Saturday, July 28, 2007

Walking the Walk

Spitballing tonight, so excuse me if this one rambles a bit.

Oen night i was hanging out with some friends and we were talking about the building of a larp. Most of them were veterans of one ongoing game or another, and had seen so much cheese in their various larp adventures, that you'd have though they would have turned swiss.

Okay bad joke, and badly told too, but on with the story. We stayed up late into the night, eventually retiring to the former Geek Palace to continue our wranglng into the wee small hours of the night. The reason i had ended up involved was for some reason, even though i had not run a game of my own yet, I had come up with some basic ideas that had impressed these fellows and they had adopted a few of them.

One of the things i had noticed was the tendency, and i still see this today, to stomp on all things cheesy or that had wrecked games of the past. But, as i eventually pointed out, They had done a great deal of talking about what they didn't want, But not enough talking about what they DID want.

Every single game that i have played has had positive elements and negative elements to it. The key in these things is to amplify the good and minimize the bad down to what you can live with. This to me is a far more useful approach than simply trying to stamp out all the bad, it leaves you with less energy to create the good in the first place.

In the past, i have advocated the use of vision statements for GM's to help players understand what the GM's are trying to do and hopefully get them on board. In addition to this, i'd like to add the following idea.

Be an example.

It is my opinion, and i realize that i'm biased as all get out, but i believe that the players in this area are as good as it gets. And i'd put them up against any serious group of players. So, when the time comes, for us to start drawing players from other domains in the Cam, i'm not worried because i have a sneaking suspicion that the idea of being one of the best examples of a play group is on their minds.

When you walk into any game, whether local or con, you present a certain face to other players. Are you friendly? Are you Open? Do you have your shit together? Are you able to play at the top of your game, without hogging the stage? or are you the sort of player that can't stop quoting "Holy Grail"?

Ask yourself the hard questions. What sort of example do you want to set when you sit down to a table? What level of play do you want people to see when you stroll into the Larp? If nothing else, asking yourself these sorts of questions may at least force you to reset your own internal dials.

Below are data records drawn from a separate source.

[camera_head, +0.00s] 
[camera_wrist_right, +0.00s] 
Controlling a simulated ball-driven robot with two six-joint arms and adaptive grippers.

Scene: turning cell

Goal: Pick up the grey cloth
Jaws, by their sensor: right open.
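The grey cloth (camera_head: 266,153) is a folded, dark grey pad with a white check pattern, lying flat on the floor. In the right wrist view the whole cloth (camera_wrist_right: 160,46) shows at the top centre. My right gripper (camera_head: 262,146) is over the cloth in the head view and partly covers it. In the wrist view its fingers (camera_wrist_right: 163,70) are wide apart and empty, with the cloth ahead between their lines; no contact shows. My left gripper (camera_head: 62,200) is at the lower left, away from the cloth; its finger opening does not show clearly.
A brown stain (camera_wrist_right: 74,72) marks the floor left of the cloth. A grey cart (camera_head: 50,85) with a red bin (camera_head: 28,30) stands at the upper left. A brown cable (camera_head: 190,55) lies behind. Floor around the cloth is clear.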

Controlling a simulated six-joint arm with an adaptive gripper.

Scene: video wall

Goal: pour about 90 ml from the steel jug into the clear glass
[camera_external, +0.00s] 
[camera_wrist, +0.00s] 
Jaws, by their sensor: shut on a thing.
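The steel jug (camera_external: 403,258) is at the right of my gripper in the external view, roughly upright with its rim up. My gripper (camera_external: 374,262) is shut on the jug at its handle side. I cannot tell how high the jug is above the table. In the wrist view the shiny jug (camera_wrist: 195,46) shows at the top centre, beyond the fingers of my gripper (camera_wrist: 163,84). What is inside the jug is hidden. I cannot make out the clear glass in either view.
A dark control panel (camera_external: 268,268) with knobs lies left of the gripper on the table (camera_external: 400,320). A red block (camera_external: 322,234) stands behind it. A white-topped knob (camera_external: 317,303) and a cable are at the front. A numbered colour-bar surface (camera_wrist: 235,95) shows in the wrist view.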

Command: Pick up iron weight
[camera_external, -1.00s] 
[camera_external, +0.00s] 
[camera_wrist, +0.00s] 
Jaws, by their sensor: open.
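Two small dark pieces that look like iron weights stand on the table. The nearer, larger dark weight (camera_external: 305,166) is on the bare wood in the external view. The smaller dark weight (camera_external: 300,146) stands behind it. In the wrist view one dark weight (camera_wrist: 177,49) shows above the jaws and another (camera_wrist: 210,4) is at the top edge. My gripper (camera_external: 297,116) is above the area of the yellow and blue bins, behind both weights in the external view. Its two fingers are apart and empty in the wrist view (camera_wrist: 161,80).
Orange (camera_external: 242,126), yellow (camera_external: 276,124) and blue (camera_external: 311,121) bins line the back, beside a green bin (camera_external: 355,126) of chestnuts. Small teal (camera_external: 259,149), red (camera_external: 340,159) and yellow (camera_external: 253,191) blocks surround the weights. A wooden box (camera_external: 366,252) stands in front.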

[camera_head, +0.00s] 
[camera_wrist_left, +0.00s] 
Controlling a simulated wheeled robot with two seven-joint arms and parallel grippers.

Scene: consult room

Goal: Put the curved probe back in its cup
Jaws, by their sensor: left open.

I've been onstage with people who have game so tight, that i felt my game rising to match theirs. That is what you must strive for as best you can. No one likes to feel like their level of play is being brought down by the people they are playing with. Why would you stay? That's like bringing a beloved character to a con game that turns into one long unfortunate hosing. Or playing one of those stupid tournament modules of old, no plot, no characterization, just some ludicrous puzzle and a waste of a few hours.

Fuck that noise.

Sono finito.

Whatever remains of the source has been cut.